Numerical results, such as on the nonlinear system $f(x,u)=2x^2+2u^2-1$ , illustrate that the DPC predictor is forced through the origin and systematic biases can arise for such nonlinearities.

6. Design Guidelines and Practical Considerations

Effective DPC design with $1$-norm regularization mandates:

Sparse data selection: Use only convex hull extremes of the mirrored data to reduce online complexity.
Regularization tuning: Use λ to trade off tracking error against model complexity in a geometrically interpretable manner; scaling λ stretches the PWA regions and affects the degree of data locality.
Symmetry awareness: Ensure that the enforced predictor symmetry suits the true system’s dynamics; if not, consider alternative regularization schemes or data preprocessing.
Application match: $1$-norm DPC is especially suited for high-dimensional datasets where the true system order is low, when focusing on locally relevant behaviors, or when explicit PWA predictors are acceptable or beneficial.

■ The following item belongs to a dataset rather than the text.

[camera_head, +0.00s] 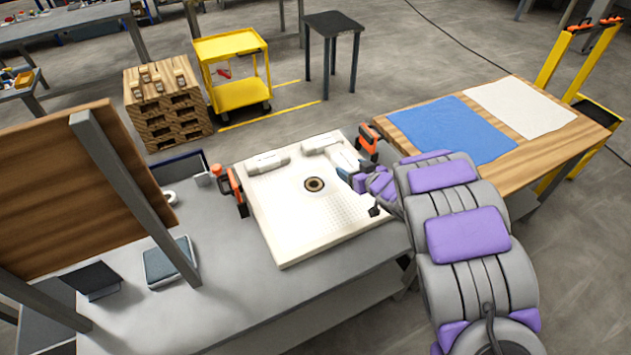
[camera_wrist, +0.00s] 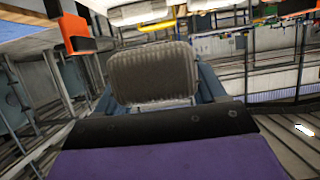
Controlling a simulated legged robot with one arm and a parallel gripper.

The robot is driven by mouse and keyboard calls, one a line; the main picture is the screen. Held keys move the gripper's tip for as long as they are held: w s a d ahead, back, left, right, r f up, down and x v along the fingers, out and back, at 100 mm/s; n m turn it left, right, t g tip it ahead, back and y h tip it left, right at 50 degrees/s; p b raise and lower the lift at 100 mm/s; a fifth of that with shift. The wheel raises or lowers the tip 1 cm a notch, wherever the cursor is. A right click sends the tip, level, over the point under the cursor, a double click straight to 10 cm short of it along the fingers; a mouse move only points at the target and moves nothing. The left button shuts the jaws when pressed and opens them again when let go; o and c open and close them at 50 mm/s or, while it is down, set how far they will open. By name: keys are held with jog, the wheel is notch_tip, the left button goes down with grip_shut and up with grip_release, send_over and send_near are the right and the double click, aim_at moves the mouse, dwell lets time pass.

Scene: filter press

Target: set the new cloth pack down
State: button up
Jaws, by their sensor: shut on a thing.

Table: Summary of Key Properties of 1-Norm Regularized DPC

Property	Description	Reference
Data Usage	Only convex hull extreme points of (±data columns) are necessary	(Klädtke et al., 28 May 2025)
Predictor Structure	Piecewise-affine, odd (if costs/regs even), regions scale with λ	(Klädtke et al., 28 May 2025)
Symmetry	Predictor odd/even if cost and regularizer are even	(Klädtke et al., 28 May 2025)
Data Reduction	Extreme point pruning yields identical optimal solution/cost	(Klädtke et al., 28 May 2025)
Feasibility	Full-row-rank data ensures recursive feasibility (all initials)	(Klädtke et al., 27 Mar 2025)
Online Complexity	Reduced after pruning, accelerates evaluation and QP solution	(Klädtke et al., 28 May 2025)

The analytical framework established for $1$-norm DPC provides a rigorous geometric and operational foundation for DPC design and analysis, leading to robust, interpretable, and computationally efficient predictive control strategies in data-rich but model-poor environments.